*Your task*. Work out how many lines of the data hold the string "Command", and reply with that number alone.

*Provided information*.

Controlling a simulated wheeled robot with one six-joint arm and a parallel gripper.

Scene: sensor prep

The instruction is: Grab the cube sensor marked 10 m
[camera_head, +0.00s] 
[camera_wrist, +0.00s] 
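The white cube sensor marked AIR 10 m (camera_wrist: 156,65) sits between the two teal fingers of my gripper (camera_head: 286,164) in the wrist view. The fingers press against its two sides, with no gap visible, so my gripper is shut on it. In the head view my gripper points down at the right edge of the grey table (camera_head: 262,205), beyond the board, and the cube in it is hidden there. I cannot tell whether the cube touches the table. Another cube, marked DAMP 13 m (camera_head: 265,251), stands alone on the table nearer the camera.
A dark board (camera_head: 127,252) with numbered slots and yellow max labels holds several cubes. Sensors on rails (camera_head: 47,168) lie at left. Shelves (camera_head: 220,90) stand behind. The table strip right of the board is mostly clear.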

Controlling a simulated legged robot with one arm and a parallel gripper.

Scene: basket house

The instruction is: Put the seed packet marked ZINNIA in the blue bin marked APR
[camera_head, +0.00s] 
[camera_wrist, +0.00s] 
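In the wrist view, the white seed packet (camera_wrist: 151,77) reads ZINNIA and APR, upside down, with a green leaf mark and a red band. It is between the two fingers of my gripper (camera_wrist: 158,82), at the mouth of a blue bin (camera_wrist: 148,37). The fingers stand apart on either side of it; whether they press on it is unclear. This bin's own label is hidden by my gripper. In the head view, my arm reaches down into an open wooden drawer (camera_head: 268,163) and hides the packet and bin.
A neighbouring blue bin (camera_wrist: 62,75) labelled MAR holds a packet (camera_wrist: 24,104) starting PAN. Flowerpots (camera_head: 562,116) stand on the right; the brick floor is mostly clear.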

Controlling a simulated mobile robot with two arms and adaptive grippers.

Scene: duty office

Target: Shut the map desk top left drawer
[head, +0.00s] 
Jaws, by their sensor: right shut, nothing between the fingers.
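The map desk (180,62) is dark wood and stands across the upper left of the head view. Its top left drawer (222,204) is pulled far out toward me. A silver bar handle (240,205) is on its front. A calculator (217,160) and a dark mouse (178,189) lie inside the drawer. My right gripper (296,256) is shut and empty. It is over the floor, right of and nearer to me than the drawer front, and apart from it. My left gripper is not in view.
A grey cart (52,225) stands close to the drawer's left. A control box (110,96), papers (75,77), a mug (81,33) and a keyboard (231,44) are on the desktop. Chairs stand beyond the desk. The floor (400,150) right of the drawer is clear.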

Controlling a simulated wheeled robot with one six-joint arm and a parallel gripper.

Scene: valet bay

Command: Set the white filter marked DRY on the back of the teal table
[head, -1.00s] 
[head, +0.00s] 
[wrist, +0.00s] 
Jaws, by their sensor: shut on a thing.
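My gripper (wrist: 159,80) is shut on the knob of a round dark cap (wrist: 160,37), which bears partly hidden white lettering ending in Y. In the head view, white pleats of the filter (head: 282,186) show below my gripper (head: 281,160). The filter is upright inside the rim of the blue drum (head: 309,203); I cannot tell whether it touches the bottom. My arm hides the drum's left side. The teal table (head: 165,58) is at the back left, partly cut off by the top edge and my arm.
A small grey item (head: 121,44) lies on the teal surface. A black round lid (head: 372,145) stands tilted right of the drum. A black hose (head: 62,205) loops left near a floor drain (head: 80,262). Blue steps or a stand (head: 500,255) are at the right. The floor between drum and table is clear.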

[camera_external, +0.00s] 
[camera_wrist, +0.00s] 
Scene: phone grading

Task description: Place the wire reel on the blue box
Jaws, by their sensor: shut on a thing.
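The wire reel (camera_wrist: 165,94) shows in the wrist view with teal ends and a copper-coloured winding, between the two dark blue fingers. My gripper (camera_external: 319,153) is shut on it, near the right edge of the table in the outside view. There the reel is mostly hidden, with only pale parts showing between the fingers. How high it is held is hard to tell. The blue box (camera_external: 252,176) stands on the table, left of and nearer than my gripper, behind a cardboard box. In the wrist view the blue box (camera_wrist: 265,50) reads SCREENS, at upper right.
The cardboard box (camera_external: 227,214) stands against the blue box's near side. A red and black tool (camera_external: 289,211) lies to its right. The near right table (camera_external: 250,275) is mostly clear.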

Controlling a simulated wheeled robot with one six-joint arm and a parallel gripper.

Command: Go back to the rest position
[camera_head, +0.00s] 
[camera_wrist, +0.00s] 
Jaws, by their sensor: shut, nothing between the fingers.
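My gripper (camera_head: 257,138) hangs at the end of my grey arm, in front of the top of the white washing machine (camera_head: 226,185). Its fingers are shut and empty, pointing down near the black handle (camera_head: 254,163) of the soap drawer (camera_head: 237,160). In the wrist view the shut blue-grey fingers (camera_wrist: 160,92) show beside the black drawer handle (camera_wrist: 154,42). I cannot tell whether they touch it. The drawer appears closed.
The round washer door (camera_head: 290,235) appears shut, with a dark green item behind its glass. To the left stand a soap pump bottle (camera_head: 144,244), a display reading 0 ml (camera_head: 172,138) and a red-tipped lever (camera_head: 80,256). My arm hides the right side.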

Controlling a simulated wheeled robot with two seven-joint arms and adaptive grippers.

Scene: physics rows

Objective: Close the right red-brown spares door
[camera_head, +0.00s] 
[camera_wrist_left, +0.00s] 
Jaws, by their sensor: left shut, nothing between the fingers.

*Final result*. 2